■ What to do:
Could every line of the data be printed exactly as it reads?

** START OF Data section **

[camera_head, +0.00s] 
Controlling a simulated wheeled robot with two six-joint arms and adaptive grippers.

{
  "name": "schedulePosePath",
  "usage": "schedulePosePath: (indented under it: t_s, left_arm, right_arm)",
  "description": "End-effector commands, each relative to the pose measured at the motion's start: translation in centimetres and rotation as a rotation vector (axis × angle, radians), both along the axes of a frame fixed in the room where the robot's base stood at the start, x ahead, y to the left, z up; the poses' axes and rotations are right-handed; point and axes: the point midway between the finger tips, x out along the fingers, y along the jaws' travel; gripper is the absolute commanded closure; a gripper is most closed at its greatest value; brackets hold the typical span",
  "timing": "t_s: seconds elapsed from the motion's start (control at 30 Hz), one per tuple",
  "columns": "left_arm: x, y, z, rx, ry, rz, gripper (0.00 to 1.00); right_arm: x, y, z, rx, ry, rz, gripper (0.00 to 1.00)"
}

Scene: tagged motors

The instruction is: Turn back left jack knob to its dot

** END OF Data section **

■ Completed exercise:
[camera_head, +0.00s] 
Controlling a simulated wheeled robot with two six-joint arms and adaptive grippers.

{
  "name": "schedulePosePath",
  "usage": "schedulePosePath: (indented under it: t_s, left_arm, right_arm)",
  "description": "End-effector commands, each relative to the pose measured at the motion's start: translation in centimetres and rotation as a rotation vector (axis × angle, radians), both along the axes of a frame fixed in the room where the robot's base stood at the start, x ahead, y to the left, z up; the poses' axes and rotations are right-handed; point and axes: the point midway between the finger tips, x out along the fingers, y along the jaws' travel; gripper is the absolute commanded closure; a gripper is most closed at its greatest value; brackets hold the typical span",
  "timing": "t_s: seconds elapsed from the motion's start (control at 30 Hz), one per tuple",
  "columns": "left_arm: x, y, z, rx, ry, rz, gripper (0.00 to 1.00); right_arm: x, y, z, rx, ry, rz, gripper (0.00 to 1.00)"
}

Scene: tagged motors

The instruction is: Turn back left jack knob to its dot

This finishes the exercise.